**What you will do**:
Say how many lines hold the string "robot", and nothing more.

**Material**:

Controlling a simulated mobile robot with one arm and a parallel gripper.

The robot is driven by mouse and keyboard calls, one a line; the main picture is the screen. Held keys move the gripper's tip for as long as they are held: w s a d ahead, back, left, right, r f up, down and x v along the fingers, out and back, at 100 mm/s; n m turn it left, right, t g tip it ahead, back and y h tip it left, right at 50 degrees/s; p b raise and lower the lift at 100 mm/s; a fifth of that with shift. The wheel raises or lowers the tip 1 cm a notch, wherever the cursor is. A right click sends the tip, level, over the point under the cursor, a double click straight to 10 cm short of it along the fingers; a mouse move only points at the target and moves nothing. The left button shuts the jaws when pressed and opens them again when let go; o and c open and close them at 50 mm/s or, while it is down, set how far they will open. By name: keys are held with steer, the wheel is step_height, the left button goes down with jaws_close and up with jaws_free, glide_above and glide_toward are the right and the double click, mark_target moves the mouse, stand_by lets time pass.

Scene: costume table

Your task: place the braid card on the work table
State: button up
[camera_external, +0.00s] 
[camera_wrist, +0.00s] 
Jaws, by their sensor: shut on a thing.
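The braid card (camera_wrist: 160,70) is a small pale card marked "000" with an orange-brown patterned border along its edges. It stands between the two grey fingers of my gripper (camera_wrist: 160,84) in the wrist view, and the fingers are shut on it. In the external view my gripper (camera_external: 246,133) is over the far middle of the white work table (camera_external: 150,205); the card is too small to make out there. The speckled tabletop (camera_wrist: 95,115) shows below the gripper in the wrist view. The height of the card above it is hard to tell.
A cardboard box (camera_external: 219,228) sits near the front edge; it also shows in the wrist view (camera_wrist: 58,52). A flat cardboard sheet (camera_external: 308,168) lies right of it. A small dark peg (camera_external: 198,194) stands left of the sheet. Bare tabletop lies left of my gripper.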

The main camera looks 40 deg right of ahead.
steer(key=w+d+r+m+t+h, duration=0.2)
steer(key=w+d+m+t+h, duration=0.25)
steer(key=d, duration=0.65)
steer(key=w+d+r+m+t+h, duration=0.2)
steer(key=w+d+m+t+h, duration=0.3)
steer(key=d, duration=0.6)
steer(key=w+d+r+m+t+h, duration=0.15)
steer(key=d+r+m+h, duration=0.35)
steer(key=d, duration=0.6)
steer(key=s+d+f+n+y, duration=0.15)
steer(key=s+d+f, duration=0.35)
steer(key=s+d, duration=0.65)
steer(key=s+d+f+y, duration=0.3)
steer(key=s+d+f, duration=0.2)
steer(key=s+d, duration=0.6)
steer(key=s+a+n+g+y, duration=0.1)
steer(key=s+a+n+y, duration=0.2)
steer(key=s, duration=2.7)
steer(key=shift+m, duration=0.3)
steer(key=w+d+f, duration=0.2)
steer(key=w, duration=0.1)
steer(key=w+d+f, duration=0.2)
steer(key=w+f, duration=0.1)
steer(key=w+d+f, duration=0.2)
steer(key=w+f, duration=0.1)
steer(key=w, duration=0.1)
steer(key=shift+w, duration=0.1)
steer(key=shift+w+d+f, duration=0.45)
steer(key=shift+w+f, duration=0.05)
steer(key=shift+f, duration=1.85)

**Right answer**:
2